I DIABOLICI (1955). IL CAPOLAVORO NOIR COSPIRAZIONISTA DI H.-G. CLOUZOT

Quando si parla dei grandi film del passato bisognerebbe sempre fare una duplice valutazione, stimandone il valore non solo per la bellezza intrinseca ma anche per l’eventuale influenza esercitata sulle opere successive. Da quando nel 1963 Mario Bava ha dato i natali al giallo italiano – genere che finalmente brillava di luce propria – un profluvio di uscite ha invaso il grande schermo, suddividendosi a sua volta per registri e temi differenti (mystery, thriller, gotico, psicologico, complottistico…).

In particolare, l’onda del sexy-giallo complottistico, che in Italia ha avuto ufficialmente avvio nel 1968 con Il dolce corpo di Deborah di Romolo Guerrieri (sebbene sia possibile individuare tracce di questo sottogenere anche in precedenza), non è in realtà un prodotto davvero autoctono poiché gli autori che l’hanno cavalcata con discreto successo fino agli inizi degli anni ‘70 (Umberto Lenzi in primis) hanno preso in prestito quella configurazione tematico/narrativa tutta francese de I diabolici, capolavoro noir di Henri-Georges Clouzot. Che gli italiani abbiano poi calcato la mano sull’aspetto sentimentale, abbondando con l’intrigo erotico a sfondo ereditario, è cosa ormai risaputa. Ciò che, invece, vale qui la pena sottolineare è quanto l’opera di Clouzot, sviluppata a partire dal romanzo Les diaboliques (1952) dei noti Boileau e Narcejac, sia stata pressoché fondamentale per determinare la nascita di un nuovo sottogenere del giallo, che coniuga elementi noir al thriller di derivazione hitchcockiana. Ma, soprattutto, intreccia con efficacia le dinamiche amorose del classico triangolo “lui-lei-l’altro/a” con quelle della cospirazione ai danni della vittima designata, che sia la moglie, il marito o l’amante!

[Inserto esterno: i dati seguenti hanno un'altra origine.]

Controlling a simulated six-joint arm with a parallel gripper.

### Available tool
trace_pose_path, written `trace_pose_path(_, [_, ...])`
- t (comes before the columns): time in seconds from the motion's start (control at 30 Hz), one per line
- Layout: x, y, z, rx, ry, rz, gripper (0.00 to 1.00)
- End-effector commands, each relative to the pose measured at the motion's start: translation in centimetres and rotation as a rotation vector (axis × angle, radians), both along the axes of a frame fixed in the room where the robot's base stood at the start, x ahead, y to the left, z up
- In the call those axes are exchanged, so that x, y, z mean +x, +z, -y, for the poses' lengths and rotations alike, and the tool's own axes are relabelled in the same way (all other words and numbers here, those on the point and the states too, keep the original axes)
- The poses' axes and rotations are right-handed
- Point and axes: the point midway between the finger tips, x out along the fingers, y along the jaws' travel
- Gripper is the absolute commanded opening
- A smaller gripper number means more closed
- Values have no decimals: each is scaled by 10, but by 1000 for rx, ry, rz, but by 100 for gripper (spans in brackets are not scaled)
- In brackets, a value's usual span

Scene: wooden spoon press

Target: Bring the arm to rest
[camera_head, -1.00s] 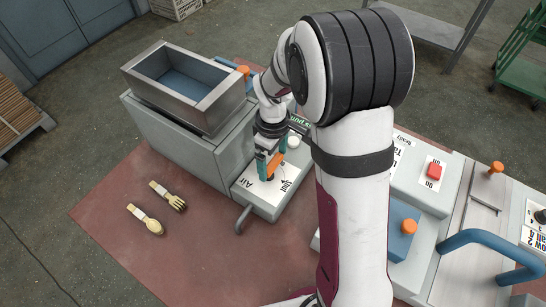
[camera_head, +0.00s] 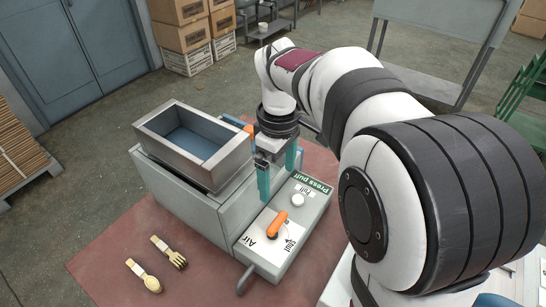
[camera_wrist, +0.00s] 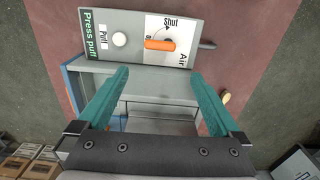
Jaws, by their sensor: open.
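My gripper (camera_head: 277,181) is open and empty, its two teal fingers pointing down beside the grey machine. There the orange lever (camera_wrist: 160,44) lies sideways below the word "Shut", beyond the fingertips.
The grey machine carries an open metal hopper (camera_head: 158,128). A white knob (camera_head: 297,200) is beside the lever. A grey handle (camera_head: 246,279) sticks out in front. A wooden spoon (camera_head: 150,283) and fork (camera_head: 175,258) lie on the red floor area. Boxes (camera_head: 182,35) stand behind.

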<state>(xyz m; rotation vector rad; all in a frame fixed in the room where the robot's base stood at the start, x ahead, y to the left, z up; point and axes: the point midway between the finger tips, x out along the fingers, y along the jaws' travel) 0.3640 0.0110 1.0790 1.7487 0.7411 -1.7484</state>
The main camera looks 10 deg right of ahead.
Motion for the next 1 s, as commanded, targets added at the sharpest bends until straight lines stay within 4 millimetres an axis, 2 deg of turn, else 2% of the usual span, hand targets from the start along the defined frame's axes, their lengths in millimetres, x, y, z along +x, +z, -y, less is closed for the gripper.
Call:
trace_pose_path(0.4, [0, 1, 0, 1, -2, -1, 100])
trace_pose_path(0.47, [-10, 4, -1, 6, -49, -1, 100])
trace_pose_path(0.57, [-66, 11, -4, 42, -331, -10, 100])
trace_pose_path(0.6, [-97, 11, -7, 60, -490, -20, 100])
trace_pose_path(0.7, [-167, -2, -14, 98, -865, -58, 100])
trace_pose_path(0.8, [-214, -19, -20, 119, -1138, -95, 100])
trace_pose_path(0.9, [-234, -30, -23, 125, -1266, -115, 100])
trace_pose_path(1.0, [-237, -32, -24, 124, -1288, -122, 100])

Qui il triangolo in questione è impersonato dal dispotico e arrogante direttore di un collegio, Michel Delassalle (Paul Meurisse), dalla succube moglie Christina (Vera Clouzot, moglie del regista) e dalla di lui ex amante, la bella e algida Nicole (Simone Signoret). Quest’ultima, anch’essa stufa dell’atteggiamento violento e prevaricatore dell’uomo, cerca di convincere la fragile Christina, sposata unicamente per interesse nonché di salute cagionevole, a mettere in atto un diabolico piano per sbarazzarsene. Il colpo riesce e Michel muore affogato nella vasca da bagno dopo essere stato prontamente narcotizzato. Successivamente, il corpo viene gettato all’interno della piscina della scuola in modo da simulare un suicidio ma qualcosa va storto: il cadavere misteriosamente scompare.

Innegabilmente, chiunque abbia visionato più di un film del genere sopra descritto, il cosiddetto “giallo lenziano”, inizierà da subito ad immaginare i possibili complotti nascosti dietro la trama. In effetti, la probabilità che un film come I diabolici possa stupire al giorno d’oggi è indirettamente proporzionale alla quantità di gialli italiani post ‘68 visionati, in quanto lo spettatore più smaliziato avrà continuamente delle sensazioni di déjà vu. Ma, al netto di quanto sopra, si parla comunque di una delle più grandi opere cinematografiche del brivido mai partorite, con una costruzione della suspense e un senso d’attesa che cresce di fotogramma in fotogramma, sino a deflagrare letteralmente nell’ultimo segmento di visione. Personaggi ambigui (l’affascinante e indimenticata Simone Signoret ed il sagace commissario impersonato da Charles Vanel si impongono decisamente sulla scena), l’ambientazione francese anni ‘50, il bianco e nero che risalta le ombre, suggestioni che lambiscono i contorni dell’horror soprannaturale e la pressoché totale assenza di colonna sonora (espediente questo rivelatosi particolarmente efficace) sono gli ingredienti che concorrono a rendere questo film un’autentica scheggia di paura, corroborato da una delle sequenze più agghiaccianti della storia del cinema e con un gustoso doppio twist finale che getta ancora una volta il dubbio su quanto si è appena visto.

Preso ampiamente a modello nel decennio a venire, I diabolici dopo ben 66 anni conserva ancora intatto tutto il fascino di una pellicola prestigiosa e suggestiva, realmente subdola e “diabolica” e della quale, una volta visionata, si raccomanda vivamente di non riferire alcunché a chi non l’abbia ancora guardata. Dopotutto, è lo stesso regista a scriverlo in sovraimpressione, dopo la parola “Fine”.